Hansel and Gretel

The Metropolitan Opera on Tuesday, January 8.

Such a weird opera. That’s inevitable, of course, given how creepy the fairy tale is, what with the aggravated parental abandonment and the grotesque cannibalistic witch, but still, Hansel and Gretel is such a weird opera. Even after the librettist cleaned up the story (the mother shoos her children outside, but she doesn’t actively seek to ditch them in the woods), we’re still left with the narcoleptic-pushing Sandman and the witch force-feeding Hansel before succumbing to a fiery end in the oven, her demise celebrated by a chorus of children who throng to devour her corpse, and all of it set to a Wagner-lite score. Weird.

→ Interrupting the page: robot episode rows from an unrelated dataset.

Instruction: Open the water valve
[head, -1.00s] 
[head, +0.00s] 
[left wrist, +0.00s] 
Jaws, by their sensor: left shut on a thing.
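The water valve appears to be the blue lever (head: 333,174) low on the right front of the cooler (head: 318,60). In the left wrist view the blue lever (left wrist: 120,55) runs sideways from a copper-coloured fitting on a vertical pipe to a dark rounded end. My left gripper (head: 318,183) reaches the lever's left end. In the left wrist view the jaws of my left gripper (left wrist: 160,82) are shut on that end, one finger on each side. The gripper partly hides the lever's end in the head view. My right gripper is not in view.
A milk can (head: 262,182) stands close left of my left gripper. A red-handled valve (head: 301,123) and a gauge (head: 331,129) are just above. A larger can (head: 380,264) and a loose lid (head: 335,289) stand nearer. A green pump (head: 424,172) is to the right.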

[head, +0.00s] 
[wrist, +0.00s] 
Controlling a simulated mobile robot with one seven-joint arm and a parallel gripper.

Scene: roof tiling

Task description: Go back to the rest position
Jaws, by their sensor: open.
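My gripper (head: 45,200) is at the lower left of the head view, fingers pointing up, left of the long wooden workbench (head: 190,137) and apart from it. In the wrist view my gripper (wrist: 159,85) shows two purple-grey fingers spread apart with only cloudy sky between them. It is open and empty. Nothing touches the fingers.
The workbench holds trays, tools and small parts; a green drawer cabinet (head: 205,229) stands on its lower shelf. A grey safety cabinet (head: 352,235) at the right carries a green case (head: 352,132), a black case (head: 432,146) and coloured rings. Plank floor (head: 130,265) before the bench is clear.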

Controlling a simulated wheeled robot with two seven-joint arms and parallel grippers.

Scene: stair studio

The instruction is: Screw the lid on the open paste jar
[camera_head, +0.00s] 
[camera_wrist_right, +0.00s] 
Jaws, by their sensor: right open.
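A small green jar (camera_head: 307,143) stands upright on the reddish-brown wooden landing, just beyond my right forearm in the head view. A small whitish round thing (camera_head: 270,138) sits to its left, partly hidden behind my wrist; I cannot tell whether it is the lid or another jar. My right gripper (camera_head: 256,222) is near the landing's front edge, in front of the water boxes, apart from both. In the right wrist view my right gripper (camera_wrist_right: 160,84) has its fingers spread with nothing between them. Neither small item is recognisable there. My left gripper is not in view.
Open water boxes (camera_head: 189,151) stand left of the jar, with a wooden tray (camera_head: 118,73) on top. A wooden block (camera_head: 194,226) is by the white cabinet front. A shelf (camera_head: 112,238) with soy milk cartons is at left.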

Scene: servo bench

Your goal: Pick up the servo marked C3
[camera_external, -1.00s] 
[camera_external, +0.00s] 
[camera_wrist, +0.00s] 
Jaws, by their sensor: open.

But not without charm, I guess. Hansel and Gretel’s well-known evening prayer is lovely, and the less-familiar bits share that song’s tuneful appeal and lush harmonies. Composer Engelbert Humperdinck, a protégé of Wagner, uses intricate chromatics without ever becoming harshly dissonant, and if I can’t quite take his work seriously, that’s mainly because I can’t hear his name without thinking of Carol Kane shrieking at Billy Crystal. (The Princess Bride. Different Humperdinck. Not even remotely relevant.)

Jewels

The New York City Ballet on Wednesday, January 2.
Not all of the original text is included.